Nach einem Abflauen der Kämpfe in der Ostukraine über mehrere Tage greifen russische Truppen wieder heftiger an.

Kiew. Die Angriffe russischer Truppen in der Ostukraine werden nach Angaben des ukrainischen Militärs nach einigen Tagen Pause wieder heftiger. Der Generalstab in Kiew verzeichnete für Samstag 125 russische Sturmangriffe, nachdem die Zahl in den Tagen zuvor bei etwa 80 Angriffen gelegen hatte. Schwerpunkt der Angriffe mit mehr als 50 einzelnen Attacken waren die Stadt Pokrowsk im Gebiet Donezk und die umliegenden Ortschaften.

Die Bergbaustadt Pokrowsk, die vor dem Krieg etwa 60 000 Einwohner hatte, ist seit Monaten umkämpft. Allerdings verlegten sich die Russen darauf, die Stadt nicht direkt einzunehmen, sondern südlich an ihr vorbei vorzustoßen.

Russische Armee rückt weiter vor

Daten des Open-Source-Projektes Deep State zeigen, dass die Russen auch bei Kurachowe an den Flanken weiter vordringen. Die Verteidigung von Awdijiwka stehe kurz vor dem Zusammenbruch, die Russen seien bereits im Ort, zitiert das Nachrichtenportal »Strana« einen ukrainischen Soldaten. In den vergangenen Tagen geriet erstmals auch das Gebiet Dnipropetrowsk in Reichweite russischer Artillerie. Moskaus Truppen griffen Orte im Gebiet mit Drohnen an. Auch im Gebiet Charkiw rückten russische Soldaten zuletzt vor.

Die genannten Zahlen des Generalstabs zu den Gefechten sind nicht im Detail nachprüfbar. Sie zeichnen aber die Ab- und Zunahme der Kämpfe nach. Bei dem zwischenzeitlichen Abflauen hatten Militärbeobachter gerätselt, ob die seit Herbst 2023 andauernde russische Offensive sich erschöpft hat oder ob es nur um eine Pause ging. Im Dezember hatte es täglich bis zu knapp 300 Gefechte gegeben.

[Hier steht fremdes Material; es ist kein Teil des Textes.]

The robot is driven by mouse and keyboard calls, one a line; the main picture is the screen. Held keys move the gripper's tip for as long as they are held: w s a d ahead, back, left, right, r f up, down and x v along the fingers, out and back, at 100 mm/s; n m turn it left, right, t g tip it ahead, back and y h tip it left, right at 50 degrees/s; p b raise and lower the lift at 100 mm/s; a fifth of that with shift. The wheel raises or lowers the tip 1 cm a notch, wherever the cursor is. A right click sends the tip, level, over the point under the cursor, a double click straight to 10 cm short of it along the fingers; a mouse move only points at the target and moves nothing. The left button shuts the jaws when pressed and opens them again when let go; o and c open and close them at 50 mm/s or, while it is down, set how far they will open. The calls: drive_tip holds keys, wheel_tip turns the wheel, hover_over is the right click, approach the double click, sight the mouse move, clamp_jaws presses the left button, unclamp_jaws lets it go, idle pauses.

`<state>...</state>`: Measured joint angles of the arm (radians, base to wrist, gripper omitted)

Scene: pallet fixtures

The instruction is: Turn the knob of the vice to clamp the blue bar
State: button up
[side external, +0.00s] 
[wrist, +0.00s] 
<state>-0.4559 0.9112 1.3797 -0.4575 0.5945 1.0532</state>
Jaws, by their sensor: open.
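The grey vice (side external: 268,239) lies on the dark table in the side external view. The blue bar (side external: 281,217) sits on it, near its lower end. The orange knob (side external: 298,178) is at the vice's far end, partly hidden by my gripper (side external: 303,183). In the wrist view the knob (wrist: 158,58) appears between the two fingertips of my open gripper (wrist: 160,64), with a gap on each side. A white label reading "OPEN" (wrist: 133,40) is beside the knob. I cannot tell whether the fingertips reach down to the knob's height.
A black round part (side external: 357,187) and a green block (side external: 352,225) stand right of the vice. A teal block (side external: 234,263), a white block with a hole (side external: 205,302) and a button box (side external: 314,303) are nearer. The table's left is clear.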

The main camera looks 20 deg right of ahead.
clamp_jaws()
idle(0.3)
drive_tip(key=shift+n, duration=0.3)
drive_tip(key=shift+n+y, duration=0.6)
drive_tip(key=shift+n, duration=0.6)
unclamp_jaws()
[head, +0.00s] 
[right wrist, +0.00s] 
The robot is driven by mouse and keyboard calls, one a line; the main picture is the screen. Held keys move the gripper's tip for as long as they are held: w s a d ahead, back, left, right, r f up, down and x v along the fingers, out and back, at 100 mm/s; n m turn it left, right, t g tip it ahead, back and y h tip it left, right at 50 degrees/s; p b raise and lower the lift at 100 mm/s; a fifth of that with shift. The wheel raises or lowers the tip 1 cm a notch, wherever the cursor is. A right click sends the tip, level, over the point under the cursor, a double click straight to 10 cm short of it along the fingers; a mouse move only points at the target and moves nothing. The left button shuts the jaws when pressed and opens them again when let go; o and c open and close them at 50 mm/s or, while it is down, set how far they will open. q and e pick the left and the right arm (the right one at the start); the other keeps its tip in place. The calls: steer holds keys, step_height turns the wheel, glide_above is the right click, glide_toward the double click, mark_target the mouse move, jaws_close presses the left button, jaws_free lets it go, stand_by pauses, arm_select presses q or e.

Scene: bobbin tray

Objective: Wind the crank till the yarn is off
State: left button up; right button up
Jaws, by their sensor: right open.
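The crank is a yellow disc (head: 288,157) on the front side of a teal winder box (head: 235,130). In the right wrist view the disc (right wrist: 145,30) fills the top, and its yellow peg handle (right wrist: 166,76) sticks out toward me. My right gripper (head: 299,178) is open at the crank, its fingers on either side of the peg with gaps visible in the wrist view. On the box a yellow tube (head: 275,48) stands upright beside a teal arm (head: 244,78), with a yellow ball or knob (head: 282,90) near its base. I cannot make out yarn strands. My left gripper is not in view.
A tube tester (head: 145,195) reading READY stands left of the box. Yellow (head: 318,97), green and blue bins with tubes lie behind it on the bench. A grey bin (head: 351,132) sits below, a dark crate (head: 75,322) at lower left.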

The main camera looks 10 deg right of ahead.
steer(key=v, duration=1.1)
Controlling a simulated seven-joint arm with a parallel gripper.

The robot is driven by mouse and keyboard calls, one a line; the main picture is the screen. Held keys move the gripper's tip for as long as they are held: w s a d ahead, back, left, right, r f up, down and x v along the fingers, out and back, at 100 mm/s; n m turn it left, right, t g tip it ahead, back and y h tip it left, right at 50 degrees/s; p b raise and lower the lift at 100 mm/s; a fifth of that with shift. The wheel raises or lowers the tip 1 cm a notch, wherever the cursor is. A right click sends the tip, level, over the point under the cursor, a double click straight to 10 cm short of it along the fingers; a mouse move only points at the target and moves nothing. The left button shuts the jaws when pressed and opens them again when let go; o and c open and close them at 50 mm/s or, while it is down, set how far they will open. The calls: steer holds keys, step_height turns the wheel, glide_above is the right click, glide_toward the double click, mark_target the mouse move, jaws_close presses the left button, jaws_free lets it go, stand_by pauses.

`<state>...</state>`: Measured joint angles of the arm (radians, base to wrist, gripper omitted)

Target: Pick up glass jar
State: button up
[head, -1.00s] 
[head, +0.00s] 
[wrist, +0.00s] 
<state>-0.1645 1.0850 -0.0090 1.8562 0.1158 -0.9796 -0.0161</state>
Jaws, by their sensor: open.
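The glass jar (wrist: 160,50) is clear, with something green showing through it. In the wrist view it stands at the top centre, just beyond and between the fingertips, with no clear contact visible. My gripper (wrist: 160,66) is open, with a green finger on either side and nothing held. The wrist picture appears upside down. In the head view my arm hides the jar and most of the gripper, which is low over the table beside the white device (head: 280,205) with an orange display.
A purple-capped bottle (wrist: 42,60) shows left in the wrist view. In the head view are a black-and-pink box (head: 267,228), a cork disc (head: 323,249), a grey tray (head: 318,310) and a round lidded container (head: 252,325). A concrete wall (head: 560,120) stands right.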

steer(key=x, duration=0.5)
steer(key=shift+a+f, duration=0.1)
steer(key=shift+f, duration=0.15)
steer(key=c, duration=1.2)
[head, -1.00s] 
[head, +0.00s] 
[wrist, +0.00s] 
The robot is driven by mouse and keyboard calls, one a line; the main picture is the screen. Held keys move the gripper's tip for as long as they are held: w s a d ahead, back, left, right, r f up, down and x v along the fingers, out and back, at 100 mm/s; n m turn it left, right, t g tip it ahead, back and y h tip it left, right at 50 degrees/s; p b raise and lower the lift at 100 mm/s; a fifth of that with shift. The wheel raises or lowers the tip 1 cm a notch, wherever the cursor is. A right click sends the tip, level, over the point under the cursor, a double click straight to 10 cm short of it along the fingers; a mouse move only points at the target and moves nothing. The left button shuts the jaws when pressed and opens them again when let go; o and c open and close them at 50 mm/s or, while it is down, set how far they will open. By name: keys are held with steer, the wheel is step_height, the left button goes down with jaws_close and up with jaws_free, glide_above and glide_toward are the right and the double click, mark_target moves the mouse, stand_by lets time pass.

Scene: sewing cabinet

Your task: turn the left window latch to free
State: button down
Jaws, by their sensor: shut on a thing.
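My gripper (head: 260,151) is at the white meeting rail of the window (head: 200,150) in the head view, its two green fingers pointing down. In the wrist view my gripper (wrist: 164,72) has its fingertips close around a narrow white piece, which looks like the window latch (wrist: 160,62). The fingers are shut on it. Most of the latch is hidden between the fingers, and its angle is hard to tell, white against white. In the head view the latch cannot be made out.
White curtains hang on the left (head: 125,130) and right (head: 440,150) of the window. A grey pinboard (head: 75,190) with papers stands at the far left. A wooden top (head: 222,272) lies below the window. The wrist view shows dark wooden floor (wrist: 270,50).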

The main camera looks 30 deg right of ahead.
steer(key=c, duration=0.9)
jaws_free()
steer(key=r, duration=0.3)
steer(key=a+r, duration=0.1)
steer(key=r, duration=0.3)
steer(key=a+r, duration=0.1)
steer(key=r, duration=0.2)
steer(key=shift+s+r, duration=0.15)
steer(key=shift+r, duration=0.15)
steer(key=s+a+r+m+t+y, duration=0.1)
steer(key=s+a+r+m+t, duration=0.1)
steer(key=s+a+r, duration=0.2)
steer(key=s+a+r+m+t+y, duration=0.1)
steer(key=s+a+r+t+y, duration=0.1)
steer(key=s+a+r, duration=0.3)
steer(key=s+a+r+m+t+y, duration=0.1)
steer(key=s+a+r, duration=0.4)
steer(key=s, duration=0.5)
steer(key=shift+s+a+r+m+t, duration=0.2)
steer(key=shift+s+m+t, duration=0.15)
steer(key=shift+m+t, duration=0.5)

Drohnenangriffe in der Westukraine

In der Nacht auf Sonntag herrschte in dem osteuropäischen Land wieder Luftalarm bis weit in den Westen hinein. Die ukrainische Luftwaffe ortete nach eigenen Angaben 151 russische Kampfdrohnen am Himmel – etwa bei Luzk im Nordwesten des Landes, weniger als 100 Kilometer entfernt von der polnischen Grenze. Der regionale Telegramkanal des Fernsehsenders Suspilne berichtete dort von Explosionsgeräuschen.

Die Kämpfe gingen auch im russischen Grenzgebiet Kursk weiter, wo die ukrainische Armee seit sechs Monaten einen Brückenkopf besetzt hält. Nach einer Pause seit Mitte Januar beobachteten ukrainische Truppen dort wieder einen Einsatz nordkoreanischer Soldaten, die auf russischer Seite kämpfen.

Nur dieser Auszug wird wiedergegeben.